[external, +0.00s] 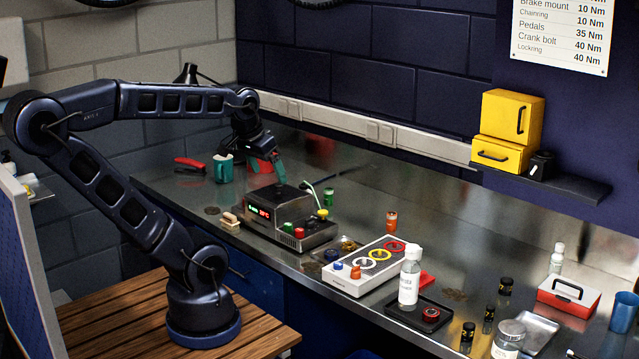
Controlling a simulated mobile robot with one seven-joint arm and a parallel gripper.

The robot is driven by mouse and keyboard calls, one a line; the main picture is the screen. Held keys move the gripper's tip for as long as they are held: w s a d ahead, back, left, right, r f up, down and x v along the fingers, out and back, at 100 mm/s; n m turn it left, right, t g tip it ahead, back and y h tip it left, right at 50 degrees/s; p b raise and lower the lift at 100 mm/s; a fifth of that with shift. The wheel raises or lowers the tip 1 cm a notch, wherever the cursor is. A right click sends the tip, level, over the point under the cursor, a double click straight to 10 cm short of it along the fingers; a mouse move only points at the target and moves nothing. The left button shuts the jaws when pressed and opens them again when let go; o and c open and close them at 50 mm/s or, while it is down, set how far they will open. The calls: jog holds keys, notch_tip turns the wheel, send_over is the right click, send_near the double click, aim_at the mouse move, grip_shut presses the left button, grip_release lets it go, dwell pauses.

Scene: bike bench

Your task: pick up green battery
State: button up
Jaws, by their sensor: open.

# # # # # # #

_PROBLEM TO SOLVE:_ Output each line exactly; omit every picture.

_OUTPUT OF THE TASK:_
[external, +0.00s] 
Controlling a simulated mobile robot with one seven-joint arm and a parallel gripper.

The robot is driven by mouse and keyboard calls, one a line; the main picture is the screen. Held keys move the gripper's tip for as long as they are held: w s a d ahead, back, left, right, r f up, down and x v along the fingers, out and back, at 100 mm/s; n m turn it left, right, t g tip it ahead, back and y h tip it left, right at 50 degrees/s; p b raise and lower the lift at 100 mm/s; a fifth of that with shift. The wheel raises or lowers the tip 1 cm a notch, wherever the cursor is. A right click sends the tip, level, over the point under the cursor, a double click straight to 10 cm short of it along the fingers; a mouse move only points at the target and moves nothing. The left button shuts the jaws when pressed and opens them again when let go; o and c open and close them at 50 mm/s or, while it is down, set how far they will open. The calls: jog holds keys, notch_tip turns the wheel, send_over is the right click, send_near the double click, aim_at the mouse move, grip_shut presses the left button, grip_release lets it go, dwell pauses.

Scene: bike bench

Your task: pick up green battery
State: button up
Jaws, by their sensor: open.

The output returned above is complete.